Collect each line holding the string "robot".

** begin Records **

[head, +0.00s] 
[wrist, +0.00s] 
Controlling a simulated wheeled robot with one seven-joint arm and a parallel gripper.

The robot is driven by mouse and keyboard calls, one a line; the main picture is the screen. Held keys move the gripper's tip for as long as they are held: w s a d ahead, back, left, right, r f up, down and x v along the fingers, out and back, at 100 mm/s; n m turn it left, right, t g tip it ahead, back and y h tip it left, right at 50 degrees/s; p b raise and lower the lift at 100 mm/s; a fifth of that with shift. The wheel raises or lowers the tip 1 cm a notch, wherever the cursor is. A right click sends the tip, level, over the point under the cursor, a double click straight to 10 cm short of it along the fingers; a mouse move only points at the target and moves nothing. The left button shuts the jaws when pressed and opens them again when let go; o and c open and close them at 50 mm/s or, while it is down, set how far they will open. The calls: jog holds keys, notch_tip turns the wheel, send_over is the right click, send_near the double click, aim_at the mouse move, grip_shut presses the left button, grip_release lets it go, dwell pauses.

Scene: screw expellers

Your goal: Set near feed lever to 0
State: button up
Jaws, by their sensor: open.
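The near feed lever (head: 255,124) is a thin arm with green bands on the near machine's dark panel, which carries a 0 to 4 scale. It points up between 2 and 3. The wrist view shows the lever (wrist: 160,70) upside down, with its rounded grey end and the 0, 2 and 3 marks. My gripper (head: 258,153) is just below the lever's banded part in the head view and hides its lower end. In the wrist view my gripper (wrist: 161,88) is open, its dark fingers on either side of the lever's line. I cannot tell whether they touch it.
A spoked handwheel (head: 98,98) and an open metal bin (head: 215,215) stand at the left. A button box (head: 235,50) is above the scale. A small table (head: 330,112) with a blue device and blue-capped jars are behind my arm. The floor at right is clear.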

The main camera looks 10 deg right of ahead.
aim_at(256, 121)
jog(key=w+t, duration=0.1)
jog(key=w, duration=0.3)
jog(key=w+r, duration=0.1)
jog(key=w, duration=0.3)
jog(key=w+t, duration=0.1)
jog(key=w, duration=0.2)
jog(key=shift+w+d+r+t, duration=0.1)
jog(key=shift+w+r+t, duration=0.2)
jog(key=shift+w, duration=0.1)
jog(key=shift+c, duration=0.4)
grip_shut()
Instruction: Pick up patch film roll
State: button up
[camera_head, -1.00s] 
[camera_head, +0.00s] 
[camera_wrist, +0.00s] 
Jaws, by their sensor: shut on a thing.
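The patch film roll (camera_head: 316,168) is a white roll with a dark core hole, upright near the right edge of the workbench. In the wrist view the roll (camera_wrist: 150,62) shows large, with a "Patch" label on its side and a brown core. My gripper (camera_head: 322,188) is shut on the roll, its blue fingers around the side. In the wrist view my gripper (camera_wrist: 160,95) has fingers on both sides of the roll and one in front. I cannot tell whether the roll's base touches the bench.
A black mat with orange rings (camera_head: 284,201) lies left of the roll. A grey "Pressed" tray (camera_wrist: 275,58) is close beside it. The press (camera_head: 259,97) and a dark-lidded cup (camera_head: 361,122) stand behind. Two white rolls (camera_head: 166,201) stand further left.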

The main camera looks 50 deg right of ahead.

** end Records **

Result below »
Controlling a simulated wheeled robot with one seven-joint arm and a parallel gripper.
The robot is driven by mouse and keyboard calls, one a line; the main picture is the screen. Held keys move the gripper's tip for as long as they are held: w s a d ahead, back, left, right, r f up, down and x v along the fingers, out and back, at 100 mm/s; n m turn it left, right, t g tip it ahead, back and y h tip it left, right at 50 degrees/s; p b raise and lower the lift at 100 mm/s; a fifth of that with shift. The wheel raises or lowers the tip 1 cm a notch, wherever the cursor is. A right click sends the tip, level, over the point under the cursor, a double click straight to 10 cm short of it along the fingers; a mouse move only points at the target and moves nothing. The left button shuts the jaws when pressed and opens them again when let go; o and c open and close them at 50 mm/s or, while it is down, set how far they will open. The calls: jog holds keys, notch_tip turns the wheel, send_over is the right click, send_near the double click, aim_at the mouse move, grip_shut presses the left button, grip_release lets it go, dwell pauses.

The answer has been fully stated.